In the chosen metaphor, the well, with the inspirations it has caused? And would it not be fascinating to incorporate the ongoing created knowledge in the well, again? And would it not be worth to gather our efforts to create a system that is in a sense living, co-evolving, recognized as a valuable source of wisdom, for theoretical as well as practical problem solving?
we talked about the power of social networks and the creation of – a metaphor again – windows for people to look into the system of systems science and also most necessary the same windows for systems scientists to look out (mainly digital tools to guarantee open access). Questions still remain and should be further discussed; can we somehow support these gatherings? Can we bridge generations and schools within the already fragmentized field of systems science? Should we preserve this field of knowledge from being forgotten, not only in our societies but also in our universities? Is this purpose reasonable?
We first concentrated on the Well itself, prototypical the “International Encyclopedia of Systems and Cybernetics” (Saur 2004, 2nd Ed.) by Charles François where IFSR’s intention is to preserve this heritage, and make it available for a broader audience and to augment it (as started with the ESCO-project). . We thought of t an online project, perhaps like a Wikipedia. . A discussion followed about the differences between lay and expert knowledge and the quality of the contents produced by “everybody”.

Further issues are

• Use and interconnect between different national languages (especially Spanish!)
• Defining the precise (?) meaning of terms and the evolvement of connotation over time
• unorthodoc means of ‘spreading’ films, cartoons, interactive interfaces, (perhaps sponsoring a competition )

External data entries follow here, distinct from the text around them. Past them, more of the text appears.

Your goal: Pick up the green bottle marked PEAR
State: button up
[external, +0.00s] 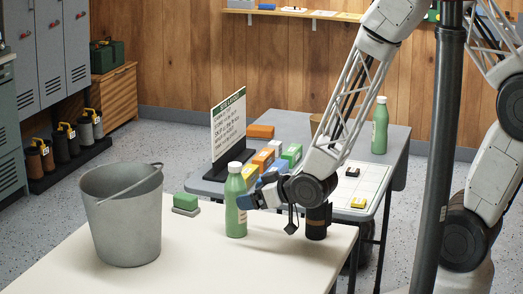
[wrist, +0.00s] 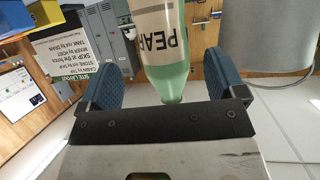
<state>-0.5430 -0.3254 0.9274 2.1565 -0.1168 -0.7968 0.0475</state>
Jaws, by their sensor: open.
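A green bottle with a white cap (external: 236,208) stands upright on the cream table. In the wrist view the bottle (wrist: 158,45) shows upside down, with a pale label reading "PEA" and the rest turned out of sight. My gripper (external: 252,196) is at the bottle's right side at about mid-height. In the wrist view my gripper (wrist: 160,82) has its two blue pads apart, one on each side of the bottle, with gaps between pads and glass. A second green bottle (external: 380,128) stands on the grey table behind; its label cannot be read.
A grey metal bucket (external: 122,218) stands left of the bottle. A green block on a grey base (external: 186,204) lies behind. A dark cylinder (external: 316,222) stands right, near my gripper. A sign (external: 228,122) and several coloured boxes occupy the grey table. The cream table's front is clear.

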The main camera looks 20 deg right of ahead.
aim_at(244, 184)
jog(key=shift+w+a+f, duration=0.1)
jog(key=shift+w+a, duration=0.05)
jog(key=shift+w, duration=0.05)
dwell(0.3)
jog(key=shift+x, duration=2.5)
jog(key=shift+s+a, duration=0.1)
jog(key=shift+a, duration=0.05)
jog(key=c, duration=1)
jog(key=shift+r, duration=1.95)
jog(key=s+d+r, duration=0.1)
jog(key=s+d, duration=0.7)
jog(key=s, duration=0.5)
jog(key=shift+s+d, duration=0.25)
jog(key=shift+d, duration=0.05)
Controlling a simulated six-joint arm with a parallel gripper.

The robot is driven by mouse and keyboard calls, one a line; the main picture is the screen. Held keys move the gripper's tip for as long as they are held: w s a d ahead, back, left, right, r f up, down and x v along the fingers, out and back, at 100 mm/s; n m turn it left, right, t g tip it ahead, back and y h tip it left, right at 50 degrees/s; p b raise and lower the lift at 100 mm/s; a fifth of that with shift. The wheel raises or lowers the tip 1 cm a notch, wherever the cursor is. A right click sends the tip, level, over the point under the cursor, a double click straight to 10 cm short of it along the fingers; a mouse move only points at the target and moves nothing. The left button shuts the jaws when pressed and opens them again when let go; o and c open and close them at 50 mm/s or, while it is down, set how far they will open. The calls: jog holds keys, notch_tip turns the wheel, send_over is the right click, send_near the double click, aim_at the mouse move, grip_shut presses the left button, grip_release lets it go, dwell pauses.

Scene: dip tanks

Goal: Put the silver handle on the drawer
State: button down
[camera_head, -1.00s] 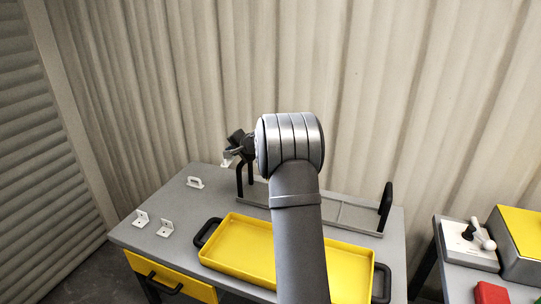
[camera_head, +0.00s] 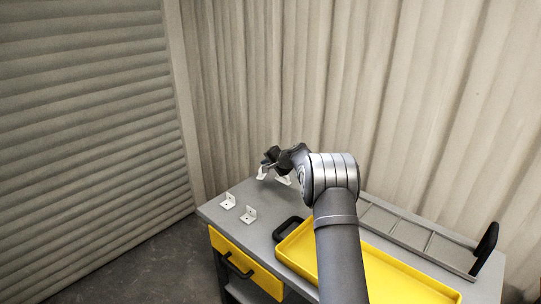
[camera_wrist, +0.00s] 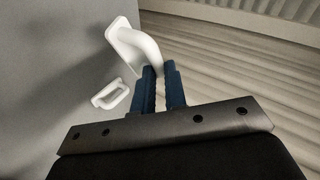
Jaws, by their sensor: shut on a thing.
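My gripper (camera_head: 268,161) is shut on a white bow-shaped handle (camera_head: 262,174) and holds it over the far left part of the grey bench. In the wrist view the blue fingers (camera_wrist: 163,86) grip one leg of this handle (camera_wrist: 130,38). A second, smaller-looking white handle (camera_head: 283,180) lies on the bench; it also shows in the wrist view (camera_wrist: 111,95). Neither handle looks clearly silver. The yellow drawer (camera_head: 262,277) is in the bench's front left and appears shut. It carries a black bar handle (camera_head: 238,266).
Two white angle brackets, one left (camera_head: 228,201) and one right (camera_head: 248,214), stand on the bench's left part. A yellow tray (camera_head: 303,255) with a black grip and a grey rack (camera_head: 412,241) with a black end handle occupy the right. A corrugated wall stands behind.

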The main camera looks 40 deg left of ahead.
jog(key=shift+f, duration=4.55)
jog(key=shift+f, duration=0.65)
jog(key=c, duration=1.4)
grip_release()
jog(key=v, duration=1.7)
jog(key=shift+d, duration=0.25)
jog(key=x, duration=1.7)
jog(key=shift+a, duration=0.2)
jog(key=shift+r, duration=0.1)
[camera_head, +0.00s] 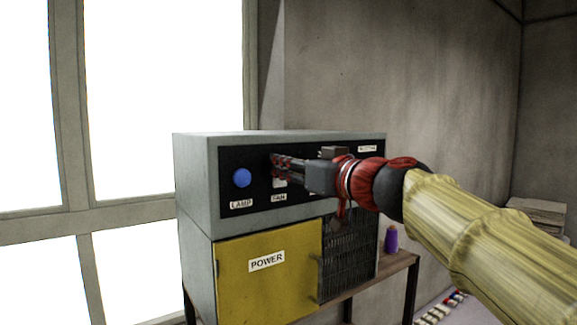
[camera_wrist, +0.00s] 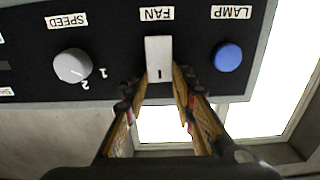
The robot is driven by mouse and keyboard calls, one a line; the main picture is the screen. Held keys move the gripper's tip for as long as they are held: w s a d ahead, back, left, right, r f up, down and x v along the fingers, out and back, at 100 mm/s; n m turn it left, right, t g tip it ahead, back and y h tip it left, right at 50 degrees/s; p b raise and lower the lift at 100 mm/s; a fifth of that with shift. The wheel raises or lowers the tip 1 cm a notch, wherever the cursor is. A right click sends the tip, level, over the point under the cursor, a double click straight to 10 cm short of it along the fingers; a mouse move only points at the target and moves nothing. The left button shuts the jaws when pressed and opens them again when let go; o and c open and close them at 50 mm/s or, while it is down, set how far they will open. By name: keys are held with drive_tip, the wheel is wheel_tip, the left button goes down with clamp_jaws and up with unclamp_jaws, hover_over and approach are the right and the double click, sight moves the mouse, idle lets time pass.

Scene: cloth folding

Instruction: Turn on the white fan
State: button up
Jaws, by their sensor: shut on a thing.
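A white rocker switch labelled FAN (camera_wrist: 159,58) sits on the black panel in the wrist view. In the head view only a little of the switch (camera_head: 280,183) shows beside my fingers. My gripper (camera_head: 283,165) reaches the panel from the right. In the wrist view my gripper (camera_wrist: 160,84) has its fingertips on either side of the switch's lower end, shut on it. The fingers hide part of the switch in the head view. No separate white fan is in view.
A blue LAMP button (camera_head: 242,178) is left of the switch in the head view. A SPEED knob (camera_wrist: 73,66) shows in the wrist view. The grey cabinet (camera_head: 195,180) has a yellow POWER door (camera_head: 240,290) below. A purple bottle (camera_head: 391,239) stands on the wooden table (camera_head: 397,263).

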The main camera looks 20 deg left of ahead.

Suggestions for the next step are:

• To continue the work on an electronic version of the “International Encyclopedia of Systems and Cybernetics” (ESCO)
• Create a living system of systems and cybernetics knowledge
• Attract young scholars
• Engage as many people as possible as readers as well as producers of systems and cybernetics knowledge and its applications
• Reach out – give systems science theory a voice (again) in diverse transdisciplinary studies and in our societies

Team 4: Quality and Excellence in Systems Research
Laszlo Alexander (US) Syntony.Quest@usa.net
Laszlo Kathi (US) Syntony.Quest@usa.net
Clusella, Maria M. C (ARG) mercedesclusella@gmail.com
Kiauta Marko (SI) kiauta.marko@amis.net
Löckenhoff Helmuth (D) loeckenhoff.hellk@t-online.de

The chosen conversation to was: Applying Idealized Systems Design to advance the International Academy of Systems and Cybernetic Sciences as an Evolutionary Guidance System Our team worked with the recently approved proposal set before the IFSR for the establishment of an International Academy of Systems and Cybernetic Sciences (the IASCS or just the Academy) by Matjaž Mulej and Jifa Gu (for the original proposal, see Proceedings of the 19th European Meeting of Cybernetics and Systems Research, vol. 2, p. 614).

It was our goal to provide a fresh look at how this magnificent, and now officially approved proposal that Matjaž and Jifa had worked so hard on crafting over the past three years, could be brought to life in fulfillment of it’s true potential. We focused our efforts on considering how the Academy could be informed by the notion of an Evolutionary Guidance System (EGS). What would it have to do and to be in order to serve as the EGS for the IFSR — and in consequence, for the systems sciences considered as a dynamic transdisciplinary, transgenerational, and transcultural field?

We realized is that if we were to design a way to vitalize the Academy as an open Living Institution, it would have to serve and co-evolve with its stakeholders. Otherwise, it would not operate in a way consistent with it’s mission, vision and values. This simple realization had tremendous implications. We noted that failure to pay attention to it would make both the process and the outcome of our design ineffective and irrelevant.
In this light, the mission, vision and values that emerged from our consideration of the essence and potential of the Academy are as follows:

1. Values Statement: Innovation and ethical interdependence are the core guiding values of the Academy. Innovation without ethical interdependence is blind, and ethical interdependence without innovation is lame. Therefore, these values must exist in a relationship of mutual causality for the Academy to be a Living Institution.
2. Vision Statement: The Academy promotes the contribution of the systems and cybernetic sciences in the transformation of society.
3. Mission Statement: To foster dynamic collaboration among systems scholars and practitioners in order to cultivate and disseminate systemic insight, understanding and wisdom. To achieve this end, the Academy would need to embody and enact the following three primary action principles of an EGS:
   1. serving its stakeholders;
   2. monitoring emerging needs and opportunities; and
   3. guiding judicious use of systems concepts and practices.

The mission, vision and values of the Academy must exist in mutual causality. That is
to say, as the conceptual platform of the EGS, they form an integral and interdependent system, themselves. The next steps in the shaping of the future of the IASCS will involve putting these principles into practice.